Monday, October 15, 2012

White, Hayden: Metahistory


1ff Introduction
Modern historical thought assumes that Western Culture can be shown to be better than those before it and those around it through the use of "history". White intends to explore the historical consciousness of the West, specifically by looking at the artifacts it produced: historical narratives and their form. He will endeavor not to critique the content of the works, but rather see if they draw upon a similar form. To do this, he will need to deduce a sample form from which they can be drawn.
5ff
White gives his terminology. Chronicles give sequences of events. Stories link certain events together to form a consistent narrative. Stories end, chronicles do not. Historians like to claim they "find" their stories in the historical data while novelists "invent" theirs, however this belies the amount of invention in historian's works. Framing, inclusion/exclusion, and narrative flow all alter the perception of events.

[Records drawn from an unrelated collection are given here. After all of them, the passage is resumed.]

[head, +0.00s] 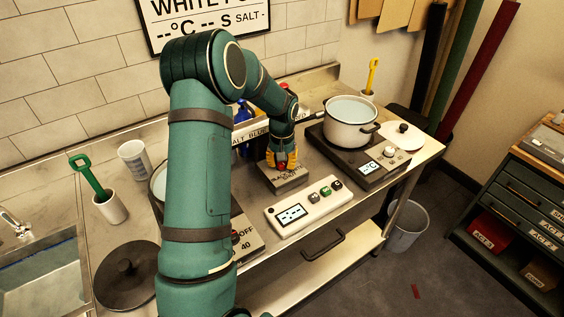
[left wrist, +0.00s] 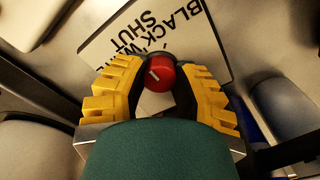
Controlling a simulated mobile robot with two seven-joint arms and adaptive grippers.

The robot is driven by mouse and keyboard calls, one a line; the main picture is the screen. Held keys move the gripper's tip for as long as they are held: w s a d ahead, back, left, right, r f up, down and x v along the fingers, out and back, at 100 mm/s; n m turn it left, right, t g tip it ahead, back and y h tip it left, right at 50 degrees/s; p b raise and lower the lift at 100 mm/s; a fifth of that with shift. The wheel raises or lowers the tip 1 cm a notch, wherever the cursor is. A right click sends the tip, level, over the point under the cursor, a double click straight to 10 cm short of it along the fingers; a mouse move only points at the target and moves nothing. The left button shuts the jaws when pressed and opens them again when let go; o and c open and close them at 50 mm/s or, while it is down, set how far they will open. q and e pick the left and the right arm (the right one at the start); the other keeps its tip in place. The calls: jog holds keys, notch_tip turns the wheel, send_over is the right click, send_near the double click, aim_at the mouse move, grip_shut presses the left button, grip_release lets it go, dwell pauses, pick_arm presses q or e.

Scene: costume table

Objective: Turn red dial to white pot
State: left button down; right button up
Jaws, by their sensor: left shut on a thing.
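The red dial (left wrist: 162,74) sits on a small grey box (head: 287,182) with printed lettering, on the metal table. In the left wrist view the lettering on its plate reads BLACK and SHUT, with another word partly covered. A pale pointer mark shows on the dial's face. My left gripper (head: 282,161) reaches down over the box, its yellow fingers (left wrist: 160,86) shut on the red dial from both sides. The white pot (head: 350,121) stands on a dark hot plate (head: 356,157) to the right, holding pale liquid. My right gripper is not in view.
A white controller (head: 304,207) with a display and buttons lies in front of the dial box. A white lid (head: 403,136) lies right of the pot. A dark lid (head: 127,275) and a green-handled tool in a cup (head: 109,208) stand at left.

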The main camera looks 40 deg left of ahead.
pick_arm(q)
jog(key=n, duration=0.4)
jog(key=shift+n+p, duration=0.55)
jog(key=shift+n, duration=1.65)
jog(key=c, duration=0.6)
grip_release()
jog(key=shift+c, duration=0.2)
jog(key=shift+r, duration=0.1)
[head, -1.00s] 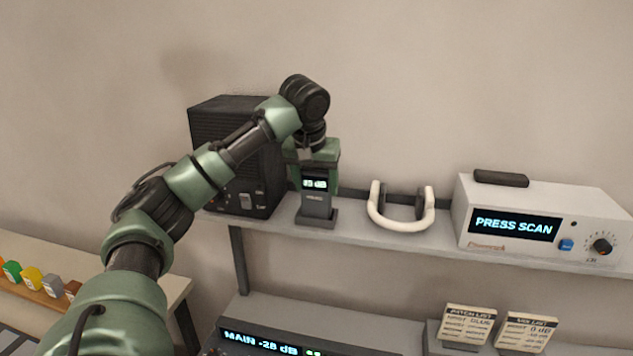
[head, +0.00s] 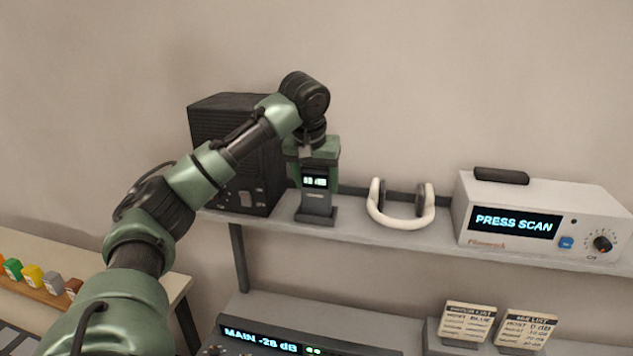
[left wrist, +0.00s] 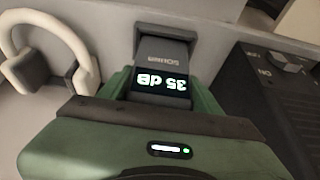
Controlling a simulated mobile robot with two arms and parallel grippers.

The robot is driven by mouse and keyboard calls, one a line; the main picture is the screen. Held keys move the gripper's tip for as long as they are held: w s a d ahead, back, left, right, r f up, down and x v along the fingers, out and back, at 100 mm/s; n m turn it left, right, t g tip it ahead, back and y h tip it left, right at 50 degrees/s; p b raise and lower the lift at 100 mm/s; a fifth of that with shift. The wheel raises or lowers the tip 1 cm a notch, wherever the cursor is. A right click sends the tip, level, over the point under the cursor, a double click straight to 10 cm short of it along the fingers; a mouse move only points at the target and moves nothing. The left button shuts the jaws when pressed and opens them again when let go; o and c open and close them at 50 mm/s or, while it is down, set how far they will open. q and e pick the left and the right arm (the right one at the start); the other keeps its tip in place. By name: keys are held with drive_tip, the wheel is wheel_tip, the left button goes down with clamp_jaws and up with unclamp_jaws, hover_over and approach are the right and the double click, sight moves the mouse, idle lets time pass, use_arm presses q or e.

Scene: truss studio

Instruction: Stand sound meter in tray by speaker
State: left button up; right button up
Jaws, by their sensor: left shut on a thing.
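The sound meter (head: 316,200) is a dark grey upright device with a lit display, on the shelf just right of the black speaker (head: 235,150). Its foot is at a small dark tray (head: 326,217); I cannot tell whether it bears fully on the tray floor. My left gripper (head: 315,160) is shut on the upper part of the meter from above. In the left wrist view the meter (left wrist: 163,62) reads 35 dB between the green fingers, with the speaker (left wrist: 262,100) to the right. My right gripper is not in view.
White headphones (head: 400,218) stand on the shelf (head: 352,222) to the right of the meter. A white scanner unit (head: 540,220) reading PRESS SCAN is further right. Below are a mixer display (head: 262,341) and two list cards (head: 468,322). Coloured items (head: 35,277) lie on a bench at the lower left.

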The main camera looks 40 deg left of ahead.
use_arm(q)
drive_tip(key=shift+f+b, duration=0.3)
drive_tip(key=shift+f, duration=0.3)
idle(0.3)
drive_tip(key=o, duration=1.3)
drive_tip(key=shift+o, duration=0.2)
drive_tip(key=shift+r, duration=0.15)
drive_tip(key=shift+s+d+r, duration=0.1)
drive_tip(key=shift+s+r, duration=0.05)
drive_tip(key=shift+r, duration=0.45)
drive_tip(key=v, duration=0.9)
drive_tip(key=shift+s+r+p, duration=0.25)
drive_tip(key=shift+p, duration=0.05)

Historians should attempt to argue for a particular story over and against others which could be drawn from the same data.
7ff
Emplotment is narrating a historical story using the techniques of particular literary frame: Tragedy, Comedy, Romance, and Satire. One of these is used by every history. They form a set of two axes, so a work might draw on a pair of them (Tragedy-Comedy and Romance-Satire). All of these are tools a history might use ti prove her/his point.
11ff
Formal Arguments can be used to make the point a historian is attempting to show through her/his story. These arguments happen through multiple methods: Formist, Organicist, Mechanistic, and Contextualist. All of these, applied to the same data, can generate differing ideas and reasons behind historical events. Formists look for sets of characteristics of events/plots. It shows the uniqueness of elements of history. Organicists depict events of history as "components of synthetic processes." They tend to show how things "grow out of" what came before. Less focused on "Laws" than "Ideals." Mechanistics tend "to be reductive rather than synthetic." They hold that there are causal laws within history. Formists would note that both Organicists and Mechanistics render individual agency out of historical fact. Contextualists want to inhabit a world where ideals/laws/truths are possible but that also does not lose individual agency.


White, Hayden. Metahistory: The Historical Imagination in Nineteenth-Century Europe. Baltimore, MD: John Hopkins University Press, 1973.